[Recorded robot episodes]
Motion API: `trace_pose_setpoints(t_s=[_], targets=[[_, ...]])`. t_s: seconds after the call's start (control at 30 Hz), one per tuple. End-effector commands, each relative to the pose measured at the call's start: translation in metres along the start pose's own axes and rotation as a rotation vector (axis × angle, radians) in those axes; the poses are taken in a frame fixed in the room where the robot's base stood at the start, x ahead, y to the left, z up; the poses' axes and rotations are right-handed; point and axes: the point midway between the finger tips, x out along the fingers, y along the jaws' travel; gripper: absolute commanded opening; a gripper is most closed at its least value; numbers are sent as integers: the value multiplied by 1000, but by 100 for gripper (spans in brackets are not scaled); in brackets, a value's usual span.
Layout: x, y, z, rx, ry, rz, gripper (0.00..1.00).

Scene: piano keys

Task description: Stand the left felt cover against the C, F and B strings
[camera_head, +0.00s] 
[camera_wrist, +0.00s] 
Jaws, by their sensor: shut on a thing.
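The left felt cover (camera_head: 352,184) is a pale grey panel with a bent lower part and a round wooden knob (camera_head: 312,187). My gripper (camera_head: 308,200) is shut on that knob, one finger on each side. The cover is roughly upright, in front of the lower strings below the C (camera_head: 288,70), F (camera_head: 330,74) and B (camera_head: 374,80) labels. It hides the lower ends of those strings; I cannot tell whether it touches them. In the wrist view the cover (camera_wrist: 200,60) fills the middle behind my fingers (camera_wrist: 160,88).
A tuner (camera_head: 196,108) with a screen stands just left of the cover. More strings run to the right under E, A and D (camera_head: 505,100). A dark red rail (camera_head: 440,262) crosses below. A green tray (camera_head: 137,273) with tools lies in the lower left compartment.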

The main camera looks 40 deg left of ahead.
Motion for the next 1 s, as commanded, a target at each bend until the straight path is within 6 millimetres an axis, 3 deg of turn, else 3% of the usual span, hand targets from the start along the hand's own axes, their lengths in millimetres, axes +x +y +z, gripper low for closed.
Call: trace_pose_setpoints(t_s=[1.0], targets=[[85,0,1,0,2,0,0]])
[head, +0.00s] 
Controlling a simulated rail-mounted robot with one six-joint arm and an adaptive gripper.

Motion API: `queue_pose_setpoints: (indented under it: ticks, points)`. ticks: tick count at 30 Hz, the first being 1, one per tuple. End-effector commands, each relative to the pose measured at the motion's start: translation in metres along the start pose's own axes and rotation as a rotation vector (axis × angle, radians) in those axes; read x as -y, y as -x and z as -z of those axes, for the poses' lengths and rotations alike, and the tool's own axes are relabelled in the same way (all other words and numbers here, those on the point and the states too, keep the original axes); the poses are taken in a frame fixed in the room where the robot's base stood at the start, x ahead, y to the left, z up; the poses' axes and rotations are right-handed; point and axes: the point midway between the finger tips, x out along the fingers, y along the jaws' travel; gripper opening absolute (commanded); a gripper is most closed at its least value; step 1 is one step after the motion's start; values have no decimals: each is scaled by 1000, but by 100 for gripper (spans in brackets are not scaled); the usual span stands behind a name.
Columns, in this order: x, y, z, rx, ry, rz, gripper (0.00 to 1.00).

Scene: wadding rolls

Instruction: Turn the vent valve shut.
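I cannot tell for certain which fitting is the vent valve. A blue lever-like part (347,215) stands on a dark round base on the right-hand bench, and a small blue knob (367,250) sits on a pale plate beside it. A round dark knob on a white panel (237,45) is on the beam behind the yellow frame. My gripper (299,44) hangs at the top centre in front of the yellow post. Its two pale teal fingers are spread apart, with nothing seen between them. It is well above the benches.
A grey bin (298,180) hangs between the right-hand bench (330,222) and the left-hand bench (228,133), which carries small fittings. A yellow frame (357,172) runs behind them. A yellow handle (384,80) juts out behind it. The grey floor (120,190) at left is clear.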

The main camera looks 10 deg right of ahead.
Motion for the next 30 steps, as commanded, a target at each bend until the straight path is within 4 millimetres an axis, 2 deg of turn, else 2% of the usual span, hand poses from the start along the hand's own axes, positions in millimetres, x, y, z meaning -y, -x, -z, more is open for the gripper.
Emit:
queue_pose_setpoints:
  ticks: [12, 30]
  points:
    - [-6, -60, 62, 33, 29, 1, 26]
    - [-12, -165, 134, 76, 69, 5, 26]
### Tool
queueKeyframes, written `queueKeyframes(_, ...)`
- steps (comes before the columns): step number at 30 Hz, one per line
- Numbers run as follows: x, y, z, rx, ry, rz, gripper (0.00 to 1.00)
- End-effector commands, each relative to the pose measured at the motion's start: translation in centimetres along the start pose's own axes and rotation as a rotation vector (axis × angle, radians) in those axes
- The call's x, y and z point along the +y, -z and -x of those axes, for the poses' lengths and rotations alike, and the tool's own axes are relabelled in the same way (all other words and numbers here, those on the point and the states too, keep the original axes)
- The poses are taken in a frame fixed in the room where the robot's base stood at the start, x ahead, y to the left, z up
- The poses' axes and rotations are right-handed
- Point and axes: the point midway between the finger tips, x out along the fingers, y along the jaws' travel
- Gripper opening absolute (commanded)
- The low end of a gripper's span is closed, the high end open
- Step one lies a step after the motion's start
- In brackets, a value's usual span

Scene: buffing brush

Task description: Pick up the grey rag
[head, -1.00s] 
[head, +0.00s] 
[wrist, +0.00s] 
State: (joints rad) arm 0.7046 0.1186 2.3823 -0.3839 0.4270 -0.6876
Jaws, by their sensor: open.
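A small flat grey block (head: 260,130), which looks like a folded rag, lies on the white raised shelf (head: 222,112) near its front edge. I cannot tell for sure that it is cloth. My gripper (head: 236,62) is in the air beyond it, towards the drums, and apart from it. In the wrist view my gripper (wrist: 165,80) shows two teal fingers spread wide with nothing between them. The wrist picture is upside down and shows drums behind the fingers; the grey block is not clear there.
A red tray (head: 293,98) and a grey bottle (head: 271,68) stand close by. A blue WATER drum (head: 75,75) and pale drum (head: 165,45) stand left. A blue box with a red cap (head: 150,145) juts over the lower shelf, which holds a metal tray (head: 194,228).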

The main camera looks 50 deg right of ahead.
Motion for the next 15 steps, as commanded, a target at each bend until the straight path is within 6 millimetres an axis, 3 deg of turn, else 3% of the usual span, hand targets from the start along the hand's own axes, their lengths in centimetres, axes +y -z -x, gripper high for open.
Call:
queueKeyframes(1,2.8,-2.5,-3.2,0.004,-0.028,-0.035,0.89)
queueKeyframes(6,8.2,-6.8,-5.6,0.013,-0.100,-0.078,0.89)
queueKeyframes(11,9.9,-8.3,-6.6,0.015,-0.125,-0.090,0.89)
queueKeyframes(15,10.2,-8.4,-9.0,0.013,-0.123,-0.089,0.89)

- _Required work_
Retype the whole listing, matching it exactly.

- _Exercise solution_
Motion API: `trace_pose_setpoints(t_s=[_], targets=[[_, ...]])`. t_s: seconds after the call's start (control at 30 Hz), one per tuple. End-effector commands, each relative to the pose measured at the call's start: translation in metres along the start pose's own axes and rotation as a rotation vector (axis × angle, radians) in those axes; the poses are taken in a frame fixed in the room where the robot's base stood at the start, x ahead, y to the left, z up; the poses' axes and rotations are right-handed; point and axes: the point midway between the finger tips, x out along the fingers, y along the jaws' travel; gripper: absolute commanded opening; a gripper is most closed at its least value; numbers are sent as integers: the value multiplied by 1000, but by 100 for gripper (spans in brackets are not scaled); in brackets, a value's usual span.
Layout: x, y, z, rx, ry, rz, gripper (0.00..1.00).

Scene: piano keys

Task description: Stand the left felt cover against the C, F and B strings
[camera_head, +0.00s] 
[camera_wrist, +0.00s] 
Jaws, by their sensor: shut on a thing.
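The left felt cover (camera_head: 352,184) is a pale grey panel with a bent lower part and a round wooden knob (camera_head: 312,187). My gripper (camera_head: 308,200) is shut on that knob, one finger on each side. The cover is roughly upright, in front of the lower strings below the C (camera_head: 288,70), F (camera_head: 330,74) and B (camera_head: 374,80) labels. It hides the lower ends of those strings; I cannot tell whether it touches them. In the wrist view the cover (camera_wrist: 200,60) fills the middle behind my fingers (camera_wrist: 160,88).
A tuner (camera_head: 196,108) with a screen stands just left of the cover. More strings run to the right under E, A and D (camera_head: 505,100). A dark red rail (camera_head: 440,262) crosses below. A green tray (camera_head: 137,273) with tools lies in the lower left compartment.

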The main camera looks 40 deg left of ahead.
Motion for the next 1 s, as commanded, a target at each bend until the straight path is within 6 millimetres an axis, 3 deg of turn, else 3% of the usual span, hand targets from the start along the hand's own axes, their lengths in millimetres, axes +x +y +z, gripper low for closed.
Call: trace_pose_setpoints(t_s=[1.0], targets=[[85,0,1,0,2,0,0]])
[head, +0.00s] 
Controlling a simulated rail-mounted robot with one six-joint arm and an adaptive gripper.

Motion API: `queue_pose_setpoints: (indented under it: ticks, points)`. ticks: tick count at 30 Hz, the first being 1, one per tuple. End-effector commands, each relative to the pose measured at the motion's start: translation in metres along the start pose's own axes and rotation as a rotation vector (axis × angle, radians) in those axes; read x as -y, y as -x and z as -z of those axes, for the poses' lengths and rotations alike, and the tool's own axes are relabelled in the same way (all other words and numbers here, those on the point and the states too, keep the original axes); the poses are taken in a frame fixed in the room where the robot's base stood at the start, x ahead, y to the left, z up; the poses' axes and rotations are right-handed; point and axes: the point midway between the finger tips, x out along the fingers, y along the jaws' travel; gripper opening absolute (commanded); a gripper is most closed at its least value; step 1 is one step after the motion's start; values have no decimals: each is scaled by 1000, but by 100 for gripper (spans in brackets are not scaled); the usual span stands behind a name.
Columns, in this order: x, y, z, rx, ry, rz, gripper (0.00 to 1.00).

Scene: wadding rolls

Instruction: Turn the vent valve shut.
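I cannot tell for certain which fitting is the vent valve. A blue lever-like part (347,215) stands on a dark round base on the right-hand bench, and a small blue knob (367,250) sits on a pale plate beside it. A round dark knob on a white panel (237,45) is on the beam behind the yellow frame. My gripper (299,44) hangs at the top centre in front of the yellow post. Its two pale teal fingers are spread apart, with nothing seen between them. It is well above the benches.
A grey bin (298,180) hangs between the right-hand bench (330,222) and the left-hand bench (228,133), which carries small fittings. A yellow frame (357,172) runs behind them. A yellow handle (384,80) juts out behind it. The grey floor (120,190) at left is clear.

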The main camera looks 10 deg right of ahead.
Motion for the next 30 steps, as commanded, a target at each bend until the straight path is within 4 millimetres an axis, 2 deg of turn, else 2% of the usual span, hand poses from the start along the hand's own axes, positions in millimetres, x, y, z meaning -y, -x, -z, more is open for the gripper.
Emit:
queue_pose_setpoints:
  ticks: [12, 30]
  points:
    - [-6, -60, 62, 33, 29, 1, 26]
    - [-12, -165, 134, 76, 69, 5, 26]
### Tool
queueKeyframes, written `queueKeyframes(_, ...)`
- steps (comes before the columns): step number at 30 Hz, one per line
- Numbers run as follows: x, y, z, rx, ry, rz, gripper (0.00 to 1.00)
- End-effector commands, each relative to the pose measured at the motion's start: translation in centimetres along the start pose's own axes and rotation as a rotation vector (axis × angle, radians) in those axes
- The call's x, y and z point along the +y, -z and -x of those axes, for the poses' lengths and rotations alike, and the tool's own axes are relabelled in the same way (all other words and numbers here, those on the point and the states too, keep the original axes)
- The poses are taken in a frame fixed in the room where the robot's base stood at the start, x ahead, y to the left, z up
- The poses' axes and rotations are right-handed
- Point and axes: the point midway between the finger tips, x out along the fingers, y along the jaws' travel
- Gripper opening absolute (commanded)
- The low end of a gripper's span is closed, the high end open
- Step one lies a step after the motion's start
- In brackets, a value's usual span

Scene: buffing brush

Task description: Pick up the grey rag
[head, -1.00s] 
[head, +0.00s] 
[wrist, +0.00s] 
State: (joints rad) arm 0.7046 0.1186 2.3823 -0.3839 0.4270 -0.6876
Jaws, by their sensor: open.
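A small flat grey block (head: 260,130), which looks like a folded rag, lies on the white raised shelf (head: 222,112) near its front edge. I cannot tell for sure that it is cloth. My gripper (head: 236,62) is in the air beyond it, towards the drums, and apart from it. In the wrist view my gripper (wrist: 165,80) shows two teal fingers spread wide with nothing between them. The wrist picture is upside down and shows drums behind the fingers; the grey block is not clear there.
A red tray (head: 293,98) and a grey bottle (head: 271,68) stand close by. A blue WATER drum (head: 75,75) and pale drum (head: 165,45) stand left. A blue box with a red cap (head: 150,145) juts over the lower shelf, which holds a metal tray (head: 194,228).

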The main camera looks 50 deg right of ahead.
Motion for the next 15 steps, as commanded, a target at each bend until the straight path is within 6 millimetres an axis, 3 deg of turn, else 3% of the usual span, hand targets from the start along the hand's own axes, their lengths in centimetres, axes +y -z -x, gripper high for open.
Call:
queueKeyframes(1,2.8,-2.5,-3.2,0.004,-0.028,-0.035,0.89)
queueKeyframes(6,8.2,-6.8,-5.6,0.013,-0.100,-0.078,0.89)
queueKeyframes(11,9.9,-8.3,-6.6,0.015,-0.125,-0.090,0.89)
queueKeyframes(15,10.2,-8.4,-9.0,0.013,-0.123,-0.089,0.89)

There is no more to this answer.